• Short problem: Each line from the one containing "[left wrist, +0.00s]" through the one containing "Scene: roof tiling" must be echoed exactly, endpoints included, and every other line omitted.

• Supplied data:
** begin **

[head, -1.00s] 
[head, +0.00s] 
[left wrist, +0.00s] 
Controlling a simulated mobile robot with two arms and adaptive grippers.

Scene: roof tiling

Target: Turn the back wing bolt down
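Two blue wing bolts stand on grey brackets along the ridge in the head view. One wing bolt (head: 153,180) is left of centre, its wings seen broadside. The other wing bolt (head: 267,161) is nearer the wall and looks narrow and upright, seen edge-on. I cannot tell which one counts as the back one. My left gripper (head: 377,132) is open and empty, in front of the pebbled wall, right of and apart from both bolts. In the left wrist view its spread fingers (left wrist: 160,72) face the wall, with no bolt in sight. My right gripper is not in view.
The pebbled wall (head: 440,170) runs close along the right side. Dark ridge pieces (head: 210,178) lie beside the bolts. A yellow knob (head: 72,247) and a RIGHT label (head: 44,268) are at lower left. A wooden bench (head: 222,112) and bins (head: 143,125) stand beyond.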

** end **

• Response to the task:
[left wrist, +0.00s] 
Controlling a simulated mobile robot with two arms and adaptive grippers.

Scene: roof tiling

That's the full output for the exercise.